(Manipulation episode records)

══════════

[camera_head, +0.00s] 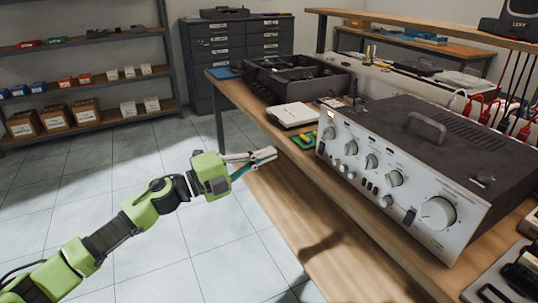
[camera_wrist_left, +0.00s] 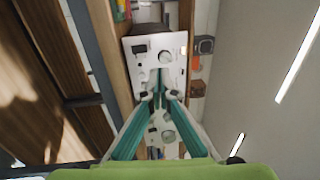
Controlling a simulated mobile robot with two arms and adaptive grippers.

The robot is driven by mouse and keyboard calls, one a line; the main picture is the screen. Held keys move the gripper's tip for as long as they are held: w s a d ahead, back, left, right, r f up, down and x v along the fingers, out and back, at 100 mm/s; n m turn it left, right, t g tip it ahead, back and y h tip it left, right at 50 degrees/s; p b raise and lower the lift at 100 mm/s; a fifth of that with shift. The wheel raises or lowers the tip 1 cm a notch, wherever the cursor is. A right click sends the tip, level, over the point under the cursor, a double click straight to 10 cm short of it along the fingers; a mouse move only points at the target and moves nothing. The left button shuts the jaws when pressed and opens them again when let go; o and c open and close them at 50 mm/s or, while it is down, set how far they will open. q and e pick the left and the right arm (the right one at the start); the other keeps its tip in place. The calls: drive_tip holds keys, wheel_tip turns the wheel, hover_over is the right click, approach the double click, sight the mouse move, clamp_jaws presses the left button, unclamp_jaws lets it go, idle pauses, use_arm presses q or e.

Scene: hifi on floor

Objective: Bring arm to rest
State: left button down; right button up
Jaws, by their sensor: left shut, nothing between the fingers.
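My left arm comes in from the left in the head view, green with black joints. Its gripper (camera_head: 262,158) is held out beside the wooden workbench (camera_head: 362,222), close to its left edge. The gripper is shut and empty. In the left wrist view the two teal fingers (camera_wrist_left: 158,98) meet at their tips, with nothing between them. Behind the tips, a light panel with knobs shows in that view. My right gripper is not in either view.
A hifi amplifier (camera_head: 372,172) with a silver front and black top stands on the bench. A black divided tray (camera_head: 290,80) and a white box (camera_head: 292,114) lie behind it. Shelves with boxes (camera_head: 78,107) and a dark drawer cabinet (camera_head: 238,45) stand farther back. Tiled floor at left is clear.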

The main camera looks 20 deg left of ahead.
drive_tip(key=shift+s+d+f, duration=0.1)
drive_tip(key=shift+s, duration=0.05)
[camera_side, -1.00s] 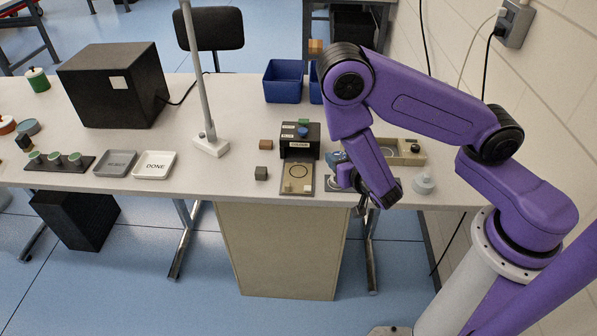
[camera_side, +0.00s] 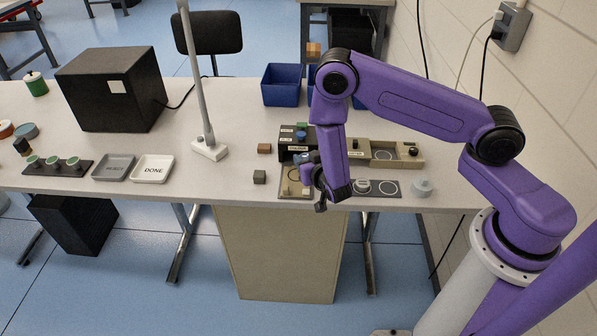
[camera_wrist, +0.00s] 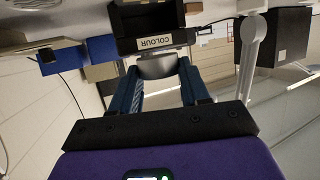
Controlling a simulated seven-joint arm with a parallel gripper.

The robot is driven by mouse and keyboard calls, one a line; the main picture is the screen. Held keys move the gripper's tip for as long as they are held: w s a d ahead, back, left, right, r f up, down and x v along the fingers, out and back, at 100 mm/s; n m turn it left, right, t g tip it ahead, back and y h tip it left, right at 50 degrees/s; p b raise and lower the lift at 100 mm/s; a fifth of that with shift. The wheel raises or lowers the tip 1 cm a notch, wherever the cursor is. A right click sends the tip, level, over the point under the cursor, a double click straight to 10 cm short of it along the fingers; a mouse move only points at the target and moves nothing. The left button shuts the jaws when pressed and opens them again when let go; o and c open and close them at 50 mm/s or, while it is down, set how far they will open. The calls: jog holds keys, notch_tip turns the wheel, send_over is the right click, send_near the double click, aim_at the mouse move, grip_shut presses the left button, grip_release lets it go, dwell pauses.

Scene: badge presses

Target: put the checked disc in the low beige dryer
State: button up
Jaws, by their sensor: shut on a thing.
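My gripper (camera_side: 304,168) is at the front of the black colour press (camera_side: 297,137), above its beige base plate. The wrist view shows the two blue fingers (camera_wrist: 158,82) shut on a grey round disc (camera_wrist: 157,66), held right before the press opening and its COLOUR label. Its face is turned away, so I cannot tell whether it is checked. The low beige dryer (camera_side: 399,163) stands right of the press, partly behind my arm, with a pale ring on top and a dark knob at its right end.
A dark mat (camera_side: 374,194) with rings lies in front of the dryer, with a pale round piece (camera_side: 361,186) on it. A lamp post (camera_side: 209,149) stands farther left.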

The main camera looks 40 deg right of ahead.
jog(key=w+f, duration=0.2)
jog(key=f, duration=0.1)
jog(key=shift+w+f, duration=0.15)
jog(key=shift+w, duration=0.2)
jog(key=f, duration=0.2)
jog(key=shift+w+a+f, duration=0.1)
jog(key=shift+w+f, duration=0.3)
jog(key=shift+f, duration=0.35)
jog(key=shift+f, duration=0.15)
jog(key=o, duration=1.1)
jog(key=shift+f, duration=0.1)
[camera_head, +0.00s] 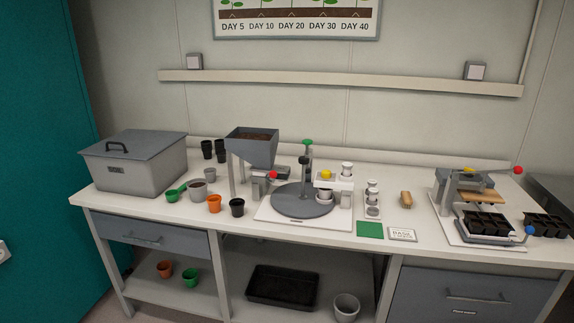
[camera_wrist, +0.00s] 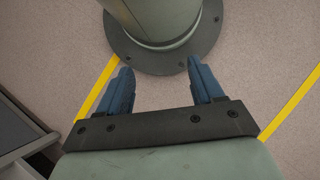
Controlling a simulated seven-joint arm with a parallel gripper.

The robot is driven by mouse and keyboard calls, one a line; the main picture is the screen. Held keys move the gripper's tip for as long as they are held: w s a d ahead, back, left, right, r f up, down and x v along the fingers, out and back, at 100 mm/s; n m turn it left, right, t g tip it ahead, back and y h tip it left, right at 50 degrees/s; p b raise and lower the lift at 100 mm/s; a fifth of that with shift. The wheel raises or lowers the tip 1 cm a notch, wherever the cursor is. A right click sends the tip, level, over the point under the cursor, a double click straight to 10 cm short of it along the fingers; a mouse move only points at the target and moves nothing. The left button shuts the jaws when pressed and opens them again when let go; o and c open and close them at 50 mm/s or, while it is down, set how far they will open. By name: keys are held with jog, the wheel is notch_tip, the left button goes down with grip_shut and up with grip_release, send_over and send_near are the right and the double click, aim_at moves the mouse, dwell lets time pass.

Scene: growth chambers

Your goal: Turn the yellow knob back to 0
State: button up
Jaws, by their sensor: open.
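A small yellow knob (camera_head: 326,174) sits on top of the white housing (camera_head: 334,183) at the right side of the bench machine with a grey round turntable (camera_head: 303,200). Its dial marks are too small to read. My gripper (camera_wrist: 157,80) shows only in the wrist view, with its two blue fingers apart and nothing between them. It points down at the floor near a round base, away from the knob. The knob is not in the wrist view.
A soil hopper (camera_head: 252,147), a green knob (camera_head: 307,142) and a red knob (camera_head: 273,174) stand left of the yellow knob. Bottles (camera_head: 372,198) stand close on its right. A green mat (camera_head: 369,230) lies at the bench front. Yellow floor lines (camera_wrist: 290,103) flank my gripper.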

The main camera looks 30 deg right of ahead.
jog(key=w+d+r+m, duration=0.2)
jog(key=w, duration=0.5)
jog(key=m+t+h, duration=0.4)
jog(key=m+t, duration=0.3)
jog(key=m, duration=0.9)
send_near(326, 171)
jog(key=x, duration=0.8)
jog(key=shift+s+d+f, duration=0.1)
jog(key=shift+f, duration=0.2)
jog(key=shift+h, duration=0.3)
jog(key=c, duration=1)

══════════

» What is needed: Transcribe all the lines above exactly, apart from the pictures.

» Result of the exercise:
[camera_head, +0.00s] 
[camera_wrist_left, +0.00s] 
Controlling a simulated mobile robot with two arms and adaptive grippers.

The robot is driven by mouse and keyboard calls, one a line; the main picture is the screen. Held keys move the gripper's tip for as long as they are held: w s a d ahead, back, left, right, r f up, down and x v along the fingers, out and back, at 100 mm/s; n m turn it left, right, t g tip it ahead, back and y h tip it left, right at 50 degrees/s; p b raise and lower the lift at 100 mm/s; a fifth of that with shift. The wheel raises or lowers the tip 1 cm a notch, wherever the cursor is. A right click sends the tip, level, over the point under the cursor, a double click straight to 10 cm short of it along the fingers; a mouse move only points at the target and moves nothing. The left button shuts the jaws when pressed and opens them again when let go; o and c open and close them at 50 mm/s or, while it is down, set how far they will open. q and e pick the left and the right arm (the right one at the start); the other keeps its tip in place. The calls: drive_tip holds keys, wheel_tip turns the wheel, hover_over is the right click, approach the double click, sight the mouse move, clamp_jaws presses the left button, unclamp_jaws lets it go, idle pauses, use_arm presses q or e.

Scene: hifi on floor

Objective: Bring arm to rest
State: left button down; right button up
Jaws, by their sensor: left shut, nothing between the fingers.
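My left arm comes in from the left in the head view, green with black joints. Its gripper (camera_head: 262,158) is held out beside the wooden workbench (camera_head: 362,222), close to its left edge. The gripper is shut and empty. In the left wrist view the two teal fingers (camera_wrist_left: 158,98) meet at their tips, with nothing between them. Behind the tips, a light panel with knobs shows in that view. My right gripper is not in either view.
A hifi amplifier (camera_head: 372,172) with a silver front and black top stands on the bench. A black divided tray (camera_head: 290,80) and a white box (camera_head: 292,114) lie behind it. Shelves with boxes (camera_head: 78,107) and a dark drawer cabinet (camera_head: 238,45) stand farther back. Tiled floor at left is clear.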

The main camera looks 20 deg left of ahead.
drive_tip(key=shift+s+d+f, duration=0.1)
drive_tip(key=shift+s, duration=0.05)
[camera_side, -1.00s] 
[camera_side, +0.00s] 
[camera_wrist, +0.00s] 
Controlling a simulated seven-joint arm with a parallel gripper.

The robot is driven by mouse and keyboard calls, one a line; the main picture is the screen. Held keys move the gripper's tip for as long as they are held: w s a d ahead, back, left, right, r f up, down and x v along the fingers, out and back, at 100 mm/s; n m turn it left, right, t g tip it ahead, back and y h tip it left, right at 50 degrees/s; p b raise and lower the lift at 100 mm/s; a fifth of that with shift. The wheel raises or lowers the tip 1 cm a notch, wherever the cursor is. A right click sends the tip, level, over the point under the cursor, a double click straight to 10 cm short of it along the fingers; a mouse move only points at the target and moves nothing. The left button shuts the jaws when pressed and opens them again when let go; o and c open and close them at 50 mm/s or, while it is down, set how far they will open. The calls: jog holds keys, notch_tip turns the wheel, send_over is the right click, send_near the double click, aim_at the mouse move, grip_shut presses the left button, grip_release lets it go, dwell pauses.

Scene: badge presses

Target: put the checked disc in the low beige dryer
State: button up
Jaws, by their sensor: shut on a thing.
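My gripper (camera_side: 304,168) is at the front of the black colour press (camera_side: 297,137), above its beige base plate. The wrist view shows the two blue fingers (camera_wrist: 158,82) shut on a grey round disc (camera_wrist: 157,66), held right before the press opening and its COLOUR label. Its face is turned away, so I cannot tell whether it is checked. The low beige dryer (camera_side: 399,163) stands right of the press, partly behind my arm, with a pale ring on top and a dark knob at its right end.
A dark mat (camera_side: 374,194) with rings lies in front of the dryer, with a pale round piece (camera_side: 361,186) on it. A lamp post (camera_side: 209,149) stands farther left.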

The main camera looks 40 deg right of ahead.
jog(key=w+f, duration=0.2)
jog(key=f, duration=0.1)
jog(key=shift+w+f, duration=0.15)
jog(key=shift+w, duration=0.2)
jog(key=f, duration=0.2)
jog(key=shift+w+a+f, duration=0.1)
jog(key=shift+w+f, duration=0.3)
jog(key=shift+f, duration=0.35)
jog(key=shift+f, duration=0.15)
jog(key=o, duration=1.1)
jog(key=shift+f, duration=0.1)
[camera_head, +0.00s] 
[camera_wrist, +0.00s] 
Controlling a simulated seven-joint arm with a parallel gripper.

The robot is driven by mouse and keyboard calls, one a line; the main picture is the screen. Held keys move the gripper's tip for as long as they are held: w s a d ahead, back, left, right, r f up, down and x v along the fingers, out and back, at 100 mm/s; n m turn it left, right, t g tip it ahead, back and y h tip it left, right at 50 degrees/s; p b raise and lower the lift at 100 mm/s; a fifth of that with shift. The wheel raises or lowers the tip 1 cm a notch, wherever the cursor is. A right click sends the tip, level, over the point under the cursor, a double click straight to 10 cm short of it along the fingers; a mouse move only points at the target and moves nothing. The left button shuts the jaws when pressed and opens them again when let go; o and c open and close them at 50 mm/s or, while it is down, set how far they will open. By name: keys are held with jog, the wheel is notch_tip, the left button goes down with grip_shut and up with grip_release, send_over and send_near are the right and the double click, aim_at moves the mouse, dwell lets time pass.

Scene: growth chambers

Your goal: Turn the yellow knob back to 0
State: button up
Jaws, by their sensor: open.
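A small yellow knob (camera_head: 326,174) sits on top of the white housing (camera_head: 334,183) at the right side of the bench machine with a grey round turntable (camera_head: 303,200). Its dial marks are too small to read. My gripper (camera_wrist: 157,80) shows only in the wrist view, with its two blue fingers apart and nothing between them. It points down at the floor near a round base, away from the knob. The knob is not in the wrist view.
A soil hopper (camera_head: 252,147), a green knob (camera_head: 307,142) and a red knob (camera_head: 273,174) stand left of the yellow knob. Bottles (camera_head: 372,198) stand close on its right. A green mat (camera_head: 369,230) lies at the bench front. Yellow floor lines (camera_wrist: 290,103) flank my gripper.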

The main camera looks 30 deg right of ahead.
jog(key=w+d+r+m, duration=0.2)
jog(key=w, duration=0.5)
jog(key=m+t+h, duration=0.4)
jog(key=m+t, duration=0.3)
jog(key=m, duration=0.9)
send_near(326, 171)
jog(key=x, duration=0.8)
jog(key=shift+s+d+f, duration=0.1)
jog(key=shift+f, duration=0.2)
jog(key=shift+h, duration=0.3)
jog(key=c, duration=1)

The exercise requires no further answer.